As real estate has been dropped from the golden visa scheme in Portugal, investment funds are now expected to see a boost as the next best choice for wealthy foreigners to acquire residency.
1. Golden visas in Portugal
Portugal started issuing golden visas in 2012 with the aim of attracting foreign investors to the country. With several options, like buying property, investing in funds or investing in culture or research, the most popular option has been the real estate route. In 2022, more than 91% of the 11,535 residence authorizations for foreigners were provided under the criterion of real estate acquisition, whose equivalent investment was €6.041 billion.
With a minimum investment of €500,000 in real estate, golden visas, together with increased interest in Airbnbs, have led to a property boom followed by a housing crisis in Portugal. “The dark side of Lisbon’s property boom is that prices have risen so much that it is difficult for a young couple today to afford to buy a house in the city and have to move 20-30km away and face the traffic jams to commute”, Rui Faria da Cunha, President of the Belgian-Portuguese Chamber of Commerce, told Travel Tomorrow.
Trying to keep housing affordable and amid calls from the EU for the abolishing of golden visas across the bloc prompted by Russia’s invasion of Ukraine, the government put forward a proposal called “More Housing” in February 2023, which included the abolition of the golden visa scheme. With criticism from the Autonomous Region of Madeira and decreasing numbers of Americans, who, together with Brazilians and Chinese use the golden visas the most, Portugal decided to keep the scheme, but drop the real estate buy-in option.
2. Investment funds
With the real estate option gone, investment funds are the next easiest route and are expected to see a boom in the near future, according to Reuters. “Real estate has always taken the focus away from the other options”, said lawyer Vanessa Lima, from Prime Legal, which helps foreigners apply for the visa. “The main type of investment will (from now on) be in funds – there is no doubt.”
“The new regulations are wind in our sails”, added Alex Lawry-White, from Pela Terra, a sustainable agriculture investment fund. “The golden visa programme should have the community (…) at the centre of its focus”, Lawry-White added, highlighting that attracting foreign investment should not come at the cost of local communities, as it happened while real estate was still included in the scheme.

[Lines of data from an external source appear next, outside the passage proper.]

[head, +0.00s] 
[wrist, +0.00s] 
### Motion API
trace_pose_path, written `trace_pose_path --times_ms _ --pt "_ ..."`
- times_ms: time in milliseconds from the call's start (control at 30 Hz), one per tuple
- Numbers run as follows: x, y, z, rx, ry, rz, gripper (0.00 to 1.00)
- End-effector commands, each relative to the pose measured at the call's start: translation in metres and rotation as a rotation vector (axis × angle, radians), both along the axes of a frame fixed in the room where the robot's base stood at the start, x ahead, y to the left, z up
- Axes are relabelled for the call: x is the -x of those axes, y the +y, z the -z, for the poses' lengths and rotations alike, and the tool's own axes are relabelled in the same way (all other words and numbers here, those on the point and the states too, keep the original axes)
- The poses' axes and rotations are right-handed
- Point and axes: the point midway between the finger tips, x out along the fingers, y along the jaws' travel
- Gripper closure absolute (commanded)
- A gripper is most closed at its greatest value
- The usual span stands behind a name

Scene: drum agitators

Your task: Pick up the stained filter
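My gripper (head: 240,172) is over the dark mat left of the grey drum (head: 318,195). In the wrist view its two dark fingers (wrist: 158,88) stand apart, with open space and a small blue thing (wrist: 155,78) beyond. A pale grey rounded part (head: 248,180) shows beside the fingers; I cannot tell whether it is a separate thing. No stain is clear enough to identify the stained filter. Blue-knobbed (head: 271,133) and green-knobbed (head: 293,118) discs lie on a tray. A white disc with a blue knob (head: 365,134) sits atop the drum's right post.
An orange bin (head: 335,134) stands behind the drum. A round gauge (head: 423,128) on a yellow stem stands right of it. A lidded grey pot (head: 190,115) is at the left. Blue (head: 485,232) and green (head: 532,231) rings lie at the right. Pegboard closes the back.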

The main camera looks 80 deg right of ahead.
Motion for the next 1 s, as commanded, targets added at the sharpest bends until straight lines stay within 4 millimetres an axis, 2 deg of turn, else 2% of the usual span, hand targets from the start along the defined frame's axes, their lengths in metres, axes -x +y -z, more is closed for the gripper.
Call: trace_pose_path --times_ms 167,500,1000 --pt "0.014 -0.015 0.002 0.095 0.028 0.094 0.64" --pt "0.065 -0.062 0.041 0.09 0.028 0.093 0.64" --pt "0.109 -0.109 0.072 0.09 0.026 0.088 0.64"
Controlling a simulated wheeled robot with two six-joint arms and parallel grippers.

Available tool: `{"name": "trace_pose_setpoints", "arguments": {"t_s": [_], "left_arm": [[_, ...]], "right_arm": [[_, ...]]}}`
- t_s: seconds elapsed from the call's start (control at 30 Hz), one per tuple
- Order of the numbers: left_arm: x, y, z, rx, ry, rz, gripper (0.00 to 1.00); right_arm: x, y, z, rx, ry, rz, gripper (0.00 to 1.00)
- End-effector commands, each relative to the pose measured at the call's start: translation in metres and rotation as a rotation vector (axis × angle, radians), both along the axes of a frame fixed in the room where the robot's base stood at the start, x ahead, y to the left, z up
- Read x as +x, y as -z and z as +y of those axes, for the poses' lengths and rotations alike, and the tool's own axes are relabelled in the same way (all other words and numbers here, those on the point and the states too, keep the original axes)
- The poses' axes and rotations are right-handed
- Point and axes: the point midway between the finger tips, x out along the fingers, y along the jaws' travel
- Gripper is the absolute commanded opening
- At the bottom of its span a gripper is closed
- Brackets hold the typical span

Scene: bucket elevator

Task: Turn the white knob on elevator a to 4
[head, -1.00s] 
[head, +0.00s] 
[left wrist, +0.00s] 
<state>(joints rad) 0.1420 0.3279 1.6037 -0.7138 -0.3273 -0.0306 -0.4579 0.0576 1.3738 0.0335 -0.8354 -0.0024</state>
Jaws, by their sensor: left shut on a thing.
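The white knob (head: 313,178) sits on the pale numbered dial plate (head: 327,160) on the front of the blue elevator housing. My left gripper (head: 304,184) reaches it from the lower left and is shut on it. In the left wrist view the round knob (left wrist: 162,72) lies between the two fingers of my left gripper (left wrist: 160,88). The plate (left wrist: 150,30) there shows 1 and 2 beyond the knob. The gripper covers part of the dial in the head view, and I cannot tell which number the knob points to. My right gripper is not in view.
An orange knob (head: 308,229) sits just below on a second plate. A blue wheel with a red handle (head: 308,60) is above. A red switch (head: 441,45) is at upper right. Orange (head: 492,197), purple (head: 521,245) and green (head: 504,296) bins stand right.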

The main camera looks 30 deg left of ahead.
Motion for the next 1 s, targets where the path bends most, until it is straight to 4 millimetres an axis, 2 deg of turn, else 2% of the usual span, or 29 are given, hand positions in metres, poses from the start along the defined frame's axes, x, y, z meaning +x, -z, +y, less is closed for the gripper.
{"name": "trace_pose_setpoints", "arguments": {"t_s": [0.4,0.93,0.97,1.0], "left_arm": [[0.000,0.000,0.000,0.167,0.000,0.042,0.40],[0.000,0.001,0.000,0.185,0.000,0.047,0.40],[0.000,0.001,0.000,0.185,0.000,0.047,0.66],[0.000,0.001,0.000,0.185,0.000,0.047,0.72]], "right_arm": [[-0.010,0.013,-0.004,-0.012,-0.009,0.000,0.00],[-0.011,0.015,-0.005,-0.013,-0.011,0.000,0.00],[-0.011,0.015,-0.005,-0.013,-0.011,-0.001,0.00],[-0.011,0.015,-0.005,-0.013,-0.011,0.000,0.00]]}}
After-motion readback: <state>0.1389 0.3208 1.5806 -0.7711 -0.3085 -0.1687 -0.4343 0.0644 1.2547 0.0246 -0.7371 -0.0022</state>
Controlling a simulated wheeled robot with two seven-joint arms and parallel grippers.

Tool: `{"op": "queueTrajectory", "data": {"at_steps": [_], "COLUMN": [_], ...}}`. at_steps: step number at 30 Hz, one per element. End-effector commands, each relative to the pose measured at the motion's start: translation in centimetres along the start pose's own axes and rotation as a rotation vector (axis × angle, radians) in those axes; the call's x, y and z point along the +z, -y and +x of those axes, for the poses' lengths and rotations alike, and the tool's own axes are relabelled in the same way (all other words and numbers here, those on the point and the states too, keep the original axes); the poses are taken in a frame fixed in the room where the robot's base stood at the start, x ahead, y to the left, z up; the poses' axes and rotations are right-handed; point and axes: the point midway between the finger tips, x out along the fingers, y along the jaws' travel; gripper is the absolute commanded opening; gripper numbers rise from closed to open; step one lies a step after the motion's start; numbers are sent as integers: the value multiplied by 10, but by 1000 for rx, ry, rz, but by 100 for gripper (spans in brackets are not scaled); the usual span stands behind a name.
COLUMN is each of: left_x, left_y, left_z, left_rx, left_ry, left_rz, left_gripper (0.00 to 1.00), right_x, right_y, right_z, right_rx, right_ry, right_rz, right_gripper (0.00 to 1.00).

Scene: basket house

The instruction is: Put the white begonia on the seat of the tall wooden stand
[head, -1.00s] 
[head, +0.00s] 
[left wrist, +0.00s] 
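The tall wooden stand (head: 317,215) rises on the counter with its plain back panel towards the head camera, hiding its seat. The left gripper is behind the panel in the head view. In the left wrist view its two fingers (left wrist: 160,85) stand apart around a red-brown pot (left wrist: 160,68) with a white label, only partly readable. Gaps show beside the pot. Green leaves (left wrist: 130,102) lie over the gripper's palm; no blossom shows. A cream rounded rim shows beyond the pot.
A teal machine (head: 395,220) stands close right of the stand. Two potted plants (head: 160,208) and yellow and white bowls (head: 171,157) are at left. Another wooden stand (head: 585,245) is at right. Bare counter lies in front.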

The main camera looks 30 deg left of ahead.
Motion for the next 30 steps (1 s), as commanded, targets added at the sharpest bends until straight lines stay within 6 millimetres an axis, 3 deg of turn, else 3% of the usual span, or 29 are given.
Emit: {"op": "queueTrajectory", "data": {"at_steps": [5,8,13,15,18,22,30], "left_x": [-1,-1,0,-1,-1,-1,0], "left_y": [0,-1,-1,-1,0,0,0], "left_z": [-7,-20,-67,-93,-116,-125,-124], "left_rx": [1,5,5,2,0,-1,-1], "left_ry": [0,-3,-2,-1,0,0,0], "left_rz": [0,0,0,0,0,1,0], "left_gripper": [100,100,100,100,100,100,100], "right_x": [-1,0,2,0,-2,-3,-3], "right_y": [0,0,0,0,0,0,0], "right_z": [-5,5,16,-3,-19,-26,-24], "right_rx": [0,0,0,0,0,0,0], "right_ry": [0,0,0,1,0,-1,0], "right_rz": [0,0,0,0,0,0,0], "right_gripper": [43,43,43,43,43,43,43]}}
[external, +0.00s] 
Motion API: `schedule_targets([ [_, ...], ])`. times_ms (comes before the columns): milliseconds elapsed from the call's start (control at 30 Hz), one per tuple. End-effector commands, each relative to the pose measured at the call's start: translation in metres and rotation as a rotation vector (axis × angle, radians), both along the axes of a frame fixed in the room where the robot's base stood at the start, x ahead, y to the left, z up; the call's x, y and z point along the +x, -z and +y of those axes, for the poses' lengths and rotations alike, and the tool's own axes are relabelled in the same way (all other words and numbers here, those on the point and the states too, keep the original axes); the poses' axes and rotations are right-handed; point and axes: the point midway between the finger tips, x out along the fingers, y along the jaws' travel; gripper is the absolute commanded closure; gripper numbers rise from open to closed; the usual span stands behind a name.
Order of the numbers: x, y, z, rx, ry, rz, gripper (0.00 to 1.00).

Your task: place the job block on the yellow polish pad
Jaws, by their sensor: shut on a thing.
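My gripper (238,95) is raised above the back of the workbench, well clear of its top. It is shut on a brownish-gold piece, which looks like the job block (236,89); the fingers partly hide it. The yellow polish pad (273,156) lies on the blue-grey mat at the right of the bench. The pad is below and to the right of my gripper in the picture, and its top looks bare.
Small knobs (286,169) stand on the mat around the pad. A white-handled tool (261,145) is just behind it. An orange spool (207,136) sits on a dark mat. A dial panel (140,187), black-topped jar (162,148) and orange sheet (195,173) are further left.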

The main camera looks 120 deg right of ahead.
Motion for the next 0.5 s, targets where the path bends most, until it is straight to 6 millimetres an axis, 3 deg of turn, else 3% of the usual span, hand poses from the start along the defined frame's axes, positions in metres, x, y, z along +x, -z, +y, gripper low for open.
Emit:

While there are no official numbers yet, three lawyers specialising in golden visas told Reuters that, with real estate out of the scheme, they expect investment funds to soon account for 80-90% of all the golden visa applications. On the other hand, they also expect interest in golden visas to decrease, not only as a result of the lack of a holiday home attached to the residency permit, but also due to uncertainty over the future of the scheme.